## Begin

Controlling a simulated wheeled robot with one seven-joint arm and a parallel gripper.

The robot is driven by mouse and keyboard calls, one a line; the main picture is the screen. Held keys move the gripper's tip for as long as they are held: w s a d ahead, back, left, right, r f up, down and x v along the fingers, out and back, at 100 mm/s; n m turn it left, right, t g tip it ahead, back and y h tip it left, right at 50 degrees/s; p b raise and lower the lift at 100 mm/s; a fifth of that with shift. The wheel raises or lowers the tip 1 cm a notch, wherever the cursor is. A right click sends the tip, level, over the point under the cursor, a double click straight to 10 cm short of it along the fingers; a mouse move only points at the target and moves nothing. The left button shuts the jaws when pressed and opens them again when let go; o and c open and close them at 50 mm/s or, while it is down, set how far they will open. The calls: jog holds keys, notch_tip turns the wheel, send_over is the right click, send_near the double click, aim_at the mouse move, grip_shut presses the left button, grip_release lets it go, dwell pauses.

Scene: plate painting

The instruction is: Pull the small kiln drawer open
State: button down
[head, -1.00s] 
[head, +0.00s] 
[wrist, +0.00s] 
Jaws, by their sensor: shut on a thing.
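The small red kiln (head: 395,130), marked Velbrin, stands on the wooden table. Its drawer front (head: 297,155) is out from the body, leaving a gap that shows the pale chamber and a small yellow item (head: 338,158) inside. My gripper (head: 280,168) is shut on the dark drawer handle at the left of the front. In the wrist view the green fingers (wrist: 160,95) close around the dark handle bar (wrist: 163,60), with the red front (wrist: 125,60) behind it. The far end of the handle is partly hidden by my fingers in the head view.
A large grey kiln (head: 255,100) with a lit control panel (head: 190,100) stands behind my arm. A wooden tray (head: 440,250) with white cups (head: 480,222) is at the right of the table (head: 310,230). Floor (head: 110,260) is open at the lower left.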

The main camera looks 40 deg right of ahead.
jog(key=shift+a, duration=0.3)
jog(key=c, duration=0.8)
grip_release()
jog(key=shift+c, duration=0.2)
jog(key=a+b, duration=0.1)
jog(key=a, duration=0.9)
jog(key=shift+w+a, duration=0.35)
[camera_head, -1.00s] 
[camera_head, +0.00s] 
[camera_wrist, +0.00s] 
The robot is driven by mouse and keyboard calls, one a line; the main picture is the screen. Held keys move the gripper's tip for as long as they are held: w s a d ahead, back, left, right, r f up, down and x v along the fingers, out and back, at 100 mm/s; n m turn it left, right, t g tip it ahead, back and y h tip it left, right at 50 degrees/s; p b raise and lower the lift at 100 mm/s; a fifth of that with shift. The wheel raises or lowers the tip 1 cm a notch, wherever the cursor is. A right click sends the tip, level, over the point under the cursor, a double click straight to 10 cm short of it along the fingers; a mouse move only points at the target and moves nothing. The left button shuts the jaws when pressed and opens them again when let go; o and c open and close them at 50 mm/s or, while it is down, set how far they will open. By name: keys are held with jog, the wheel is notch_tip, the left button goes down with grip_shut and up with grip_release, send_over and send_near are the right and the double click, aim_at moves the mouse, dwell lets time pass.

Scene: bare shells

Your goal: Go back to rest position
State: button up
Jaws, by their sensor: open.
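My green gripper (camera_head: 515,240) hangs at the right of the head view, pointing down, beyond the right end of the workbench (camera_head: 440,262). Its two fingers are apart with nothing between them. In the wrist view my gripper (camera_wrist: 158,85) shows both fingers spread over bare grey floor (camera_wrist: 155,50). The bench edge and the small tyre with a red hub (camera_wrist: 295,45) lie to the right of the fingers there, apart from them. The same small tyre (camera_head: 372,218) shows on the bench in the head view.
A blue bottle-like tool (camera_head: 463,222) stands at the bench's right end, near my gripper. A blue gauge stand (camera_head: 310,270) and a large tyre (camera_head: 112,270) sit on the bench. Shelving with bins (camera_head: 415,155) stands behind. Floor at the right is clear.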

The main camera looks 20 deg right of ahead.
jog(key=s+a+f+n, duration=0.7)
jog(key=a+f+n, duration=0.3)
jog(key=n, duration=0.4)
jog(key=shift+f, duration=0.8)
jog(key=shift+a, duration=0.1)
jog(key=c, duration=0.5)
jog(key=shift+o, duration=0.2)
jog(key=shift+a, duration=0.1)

## End

### EXERCISE REQUIREMENTS
Across the entries, how many lines contain "Scene"? Reply with the number only.

### FINAL RESULT
2